begin
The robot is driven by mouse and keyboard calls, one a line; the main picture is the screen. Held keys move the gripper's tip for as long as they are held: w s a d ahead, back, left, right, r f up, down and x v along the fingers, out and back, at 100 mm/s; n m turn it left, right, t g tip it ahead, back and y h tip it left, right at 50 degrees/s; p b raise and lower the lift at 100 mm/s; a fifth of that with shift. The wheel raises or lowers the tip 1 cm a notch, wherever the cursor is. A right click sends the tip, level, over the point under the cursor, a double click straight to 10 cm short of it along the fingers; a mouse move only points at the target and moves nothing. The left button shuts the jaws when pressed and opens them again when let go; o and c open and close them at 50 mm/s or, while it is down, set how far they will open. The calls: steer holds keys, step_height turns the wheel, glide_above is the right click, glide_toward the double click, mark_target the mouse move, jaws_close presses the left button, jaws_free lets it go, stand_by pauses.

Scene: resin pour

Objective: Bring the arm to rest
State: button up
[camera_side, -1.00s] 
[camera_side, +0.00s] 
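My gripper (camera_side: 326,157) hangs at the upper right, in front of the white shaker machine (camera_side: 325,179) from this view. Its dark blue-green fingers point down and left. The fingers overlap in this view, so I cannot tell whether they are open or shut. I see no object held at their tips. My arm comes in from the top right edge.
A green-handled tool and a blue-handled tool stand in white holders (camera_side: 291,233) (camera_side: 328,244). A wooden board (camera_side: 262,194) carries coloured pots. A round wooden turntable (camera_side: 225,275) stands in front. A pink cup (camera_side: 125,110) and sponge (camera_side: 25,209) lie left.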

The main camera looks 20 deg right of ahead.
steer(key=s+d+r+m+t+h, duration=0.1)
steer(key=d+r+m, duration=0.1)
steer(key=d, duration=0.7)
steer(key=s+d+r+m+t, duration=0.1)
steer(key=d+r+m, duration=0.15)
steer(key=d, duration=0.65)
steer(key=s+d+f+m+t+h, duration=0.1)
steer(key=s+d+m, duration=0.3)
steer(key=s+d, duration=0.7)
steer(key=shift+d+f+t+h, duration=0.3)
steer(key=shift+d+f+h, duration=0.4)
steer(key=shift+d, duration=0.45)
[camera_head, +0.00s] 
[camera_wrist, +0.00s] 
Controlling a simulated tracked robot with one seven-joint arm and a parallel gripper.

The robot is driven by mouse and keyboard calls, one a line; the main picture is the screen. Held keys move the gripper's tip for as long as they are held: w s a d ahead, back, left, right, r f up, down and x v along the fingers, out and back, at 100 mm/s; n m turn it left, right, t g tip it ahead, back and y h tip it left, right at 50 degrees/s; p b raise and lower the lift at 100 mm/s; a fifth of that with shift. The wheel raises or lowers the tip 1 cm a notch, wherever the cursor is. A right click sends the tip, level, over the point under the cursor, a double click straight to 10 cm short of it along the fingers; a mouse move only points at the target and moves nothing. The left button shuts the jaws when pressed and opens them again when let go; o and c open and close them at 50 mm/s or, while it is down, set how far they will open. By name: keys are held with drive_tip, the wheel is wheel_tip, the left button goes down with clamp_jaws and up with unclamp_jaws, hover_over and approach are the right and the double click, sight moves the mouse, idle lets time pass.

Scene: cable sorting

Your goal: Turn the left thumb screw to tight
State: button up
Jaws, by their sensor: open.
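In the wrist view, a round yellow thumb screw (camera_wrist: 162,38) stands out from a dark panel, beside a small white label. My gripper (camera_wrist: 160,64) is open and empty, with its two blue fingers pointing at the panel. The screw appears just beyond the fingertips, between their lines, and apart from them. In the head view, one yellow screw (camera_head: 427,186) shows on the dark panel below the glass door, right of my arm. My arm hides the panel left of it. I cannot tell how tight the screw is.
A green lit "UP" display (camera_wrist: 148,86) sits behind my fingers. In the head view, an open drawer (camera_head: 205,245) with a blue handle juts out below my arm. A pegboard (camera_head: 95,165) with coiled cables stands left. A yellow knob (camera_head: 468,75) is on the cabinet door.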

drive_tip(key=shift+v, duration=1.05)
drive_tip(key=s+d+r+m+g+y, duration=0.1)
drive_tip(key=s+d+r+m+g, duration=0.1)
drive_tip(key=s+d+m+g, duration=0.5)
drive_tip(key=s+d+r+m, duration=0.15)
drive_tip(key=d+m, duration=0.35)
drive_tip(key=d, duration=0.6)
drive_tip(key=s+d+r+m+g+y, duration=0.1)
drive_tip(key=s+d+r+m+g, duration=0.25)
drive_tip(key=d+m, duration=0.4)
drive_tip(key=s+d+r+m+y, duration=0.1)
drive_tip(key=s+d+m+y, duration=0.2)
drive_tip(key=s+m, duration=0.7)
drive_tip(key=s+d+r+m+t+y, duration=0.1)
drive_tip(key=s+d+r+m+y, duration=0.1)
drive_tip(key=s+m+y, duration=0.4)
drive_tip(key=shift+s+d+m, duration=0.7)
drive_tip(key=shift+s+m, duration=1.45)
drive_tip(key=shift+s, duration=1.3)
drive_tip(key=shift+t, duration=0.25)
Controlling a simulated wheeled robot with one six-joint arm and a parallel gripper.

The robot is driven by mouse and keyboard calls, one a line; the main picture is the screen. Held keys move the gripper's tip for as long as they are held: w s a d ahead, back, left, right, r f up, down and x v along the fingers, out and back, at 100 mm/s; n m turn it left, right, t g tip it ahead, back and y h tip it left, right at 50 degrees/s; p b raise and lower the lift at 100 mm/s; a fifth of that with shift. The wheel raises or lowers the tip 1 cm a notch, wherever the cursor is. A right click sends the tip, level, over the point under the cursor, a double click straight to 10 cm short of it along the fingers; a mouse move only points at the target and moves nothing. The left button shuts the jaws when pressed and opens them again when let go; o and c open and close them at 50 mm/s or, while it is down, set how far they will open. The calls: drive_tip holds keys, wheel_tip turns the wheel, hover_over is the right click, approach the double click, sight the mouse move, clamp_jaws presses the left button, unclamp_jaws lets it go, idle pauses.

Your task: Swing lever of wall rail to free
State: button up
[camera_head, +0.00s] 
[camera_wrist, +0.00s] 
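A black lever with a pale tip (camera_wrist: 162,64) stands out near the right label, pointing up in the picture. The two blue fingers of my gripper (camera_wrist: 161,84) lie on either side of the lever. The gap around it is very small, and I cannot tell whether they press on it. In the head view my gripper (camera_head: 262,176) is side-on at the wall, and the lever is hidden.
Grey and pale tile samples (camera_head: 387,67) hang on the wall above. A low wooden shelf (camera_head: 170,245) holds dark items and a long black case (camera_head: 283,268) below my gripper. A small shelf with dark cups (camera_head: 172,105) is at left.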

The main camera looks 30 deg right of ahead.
end
Exercise instructions: Output the full listing without altering anything.

Written solution:
The robot is driven by mouse and keyboard calls, one a line; the main picture is the screen. Held keys move the gripper's tip for as long as they are held: w s a d ahead, back, left, right, r f up, down and x v along the fingers, out and back, at 100 mm/s; n m turn it left, right, t g tip it ahead, back and y h tip it left, right at 50 degrees/s; p b raise and lower the lift at 100 mm/s; a fifth of that with shift. The wheel raises or lowers the tip 1 cm a notch, wherever the cursor is. A right click sends the tip, level, over the point under the cursor, a double click straight to 10 cm short of it along the fingers; a mouse move only points at the target and moves nothing. The left button shuts the jaws when pressed and opens them again when let go; o and c open and close them at 50 mm/s or, while it is down, set how far they will open. The calls: steer holds keys, step_height turns the wheel, glide_above is the right click, glide_toward the double click, mark_target the mouse move, jaws_close presses the left button, jaws_free lets it go, stand_by pauses.

Scene: resin pour

Objective: Bring the arm to rest
State: button up
[camera_side, -1.00s] 
[camera_side, +0.00s] 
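My gripper (camera_side: 326,157) hangs at the upper right, in front of the white shaker machine (camera_side: 325,179) from this view. Its dark blue-green fingers point down and left. The fingers overlap in this view, so I cannot tell whether they are open or shut. I see no object held at their tips. My arm comes in from the top right edge.
A green-handled tool and a blue-handled tool stand in white holders (camera_side: 291,233) (camera_side: 328,244). A wooden board (camera_side: 262,194) carries coloured pots. A round wooden turntable (camera_side: 225,275) stands in front. A pink cup (camera_side: 125,110) and sponge (camera_side: 25,209) lie left.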

The main camera looks 20 deg right of ahead.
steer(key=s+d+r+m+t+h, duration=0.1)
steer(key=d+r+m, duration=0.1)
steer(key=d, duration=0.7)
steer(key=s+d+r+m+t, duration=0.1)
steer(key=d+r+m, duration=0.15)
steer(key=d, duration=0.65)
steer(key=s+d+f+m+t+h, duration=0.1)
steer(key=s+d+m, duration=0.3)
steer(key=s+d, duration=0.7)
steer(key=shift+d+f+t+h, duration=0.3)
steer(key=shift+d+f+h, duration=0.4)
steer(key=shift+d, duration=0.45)
[camera_head, +0.00s] 
[camera_wrist, +0.00s] 
Controlling a simulated tracked robot with one seven-joint arm and a parallel gripper.

The robot is driven by mouse and keyboard calls, one a line; the main picture is the screen. Held keys move the gripper's tip for as long as they are held: w s a d ahead, back, left, right, r f up, down and x v along the fingers, out and back, at 100 mm/s; n m turn it left, right, t g tip it ahead, back and y h tip it left, right at 50 degrees/s; p b raise and lower the lift at 100 mm/s; a fifth of that with shift. The wheel raises or lowers the tip 1 cm a notch, wherever the cursor is. A right click sends the tip, level, over the point under the cursor, a double click straight to 10 cm short of it along the fingers; a mouse move only points at the target and moves nothing. The left button shuts the jaws when pressed and opens them again when let go; o and c open and close them at 50 mm/s or, while it is down, set how far they will open. By name: keys are held with drive_tip, the wheel is wheel_tip, the left button goes down with clamp_jaws and up with unclamp_jaws, hover_over and approach are the right and the double click, sight moves the mouse, idle lets time pass.

Scene: cable sorting

Your goal: Turn the left thumb screw to tight
State: button up
Jaws, by their sensor: open.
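In the wrist view, a round yellow thumb screw (camera_wrist: 162,38) stands out from a dark panel, beside a small white label. My gripper (camera_wrist: 160,64) is open and empty, with its two blue fingers pointing at the panel. The screw appears just beyond the fingertips, between their lines, and apart from them. In the head view, one yellow screw (camera_head: 427,186) shows on the dark panel below the glass door, right of my arm. My arm hides the panel left of it. I cannot tell how tight the screw is.
A green lit "UP" display (camera_wrist: 148,86) sits behind my fingers. In the head view, an open drawer (camera_head: 205,245) with a blue handle juts out below my arm. A pegboard (camera_head: 95,165) with coiled cables stands left. A yellow knob (camera_head: 468,75) is on the cabinet door.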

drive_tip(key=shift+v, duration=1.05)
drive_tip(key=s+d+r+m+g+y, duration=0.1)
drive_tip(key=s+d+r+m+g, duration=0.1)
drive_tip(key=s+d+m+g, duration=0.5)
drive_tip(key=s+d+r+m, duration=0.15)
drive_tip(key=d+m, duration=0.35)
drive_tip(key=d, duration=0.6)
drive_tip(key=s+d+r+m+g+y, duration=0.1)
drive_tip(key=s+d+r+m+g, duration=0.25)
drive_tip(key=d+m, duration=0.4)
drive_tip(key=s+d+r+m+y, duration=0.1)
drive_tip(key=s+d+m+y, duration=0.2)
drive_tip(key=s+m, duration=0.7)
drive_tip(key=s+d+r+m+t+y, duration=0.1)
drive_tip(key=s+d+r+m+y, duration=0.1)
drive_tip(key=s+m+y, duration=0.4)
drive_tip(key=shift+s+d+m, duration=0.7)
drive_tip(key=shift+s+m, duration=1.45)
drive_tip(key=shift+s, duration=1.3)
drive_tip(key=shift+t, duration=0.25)
Controlling a simulated wheeled robot with one six-joint arm and a parallel gripper.

The robot is driven by mouse and keyboard calls, one a line; the main picture is the screen. Held keys move the gripper's tip for as long as they are held: w s a d ahead, back, left, right, r f up, down and x v along the fingers, out and back, at 100 mm/s; n m turn it left, right, t g tip it ahead, back and y h tip it left, right at 50 degrees/s; p b raise and lower the lift at 100 mm/s; a fifth of that with shift. The wheel raises or lowers the tip 1 cm a notch, wherever the cursor is. A right click sends the tip, level, over the point under the cursor, a double click straight to 10 cm short of it along the fingers; a mouse move only points at the target and moves nothing. The left button shuts the jaws when pressed and opens them again when let go; o and c open and close them at 50 mm/s or, while it is down, set how far they will open. The calls: drive_tip holds keys, wheel_tip turns the wheel, hover_over is the right click, approach the double click, sight the mouse move, clamp_jaws presses the left button, unclamp_jaws lets it go, idle pauses.

Your task: Swing lever of wall rail to free
State: button up
[camera_head, +0.00s] 
[camera_wrist, +0.00s] 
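A black lever with a pale tip (camera_wrist: 162,64) stands out near the right label, pointing up in the picture. The two blue fingers of my gripper (camera_wrist: 161,84) lie on either side of the lever. The gap around it is very small, and I cannot tell whether they press on it. In the head view my gripper (camera_head: 262,176) is side-on at the wall, and the lever is hidden.
Grey and pale tile samples (camera_head: 387,67) hang on the wall above. A low wooden shelf (camera_head: 170,245) holds dark items and a long black case (camera_head: 283,268) below my gripper. A small shelf with dark cups (camera_head: 172,105) is at left.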

The main camera looks 30 deg right of ahead.

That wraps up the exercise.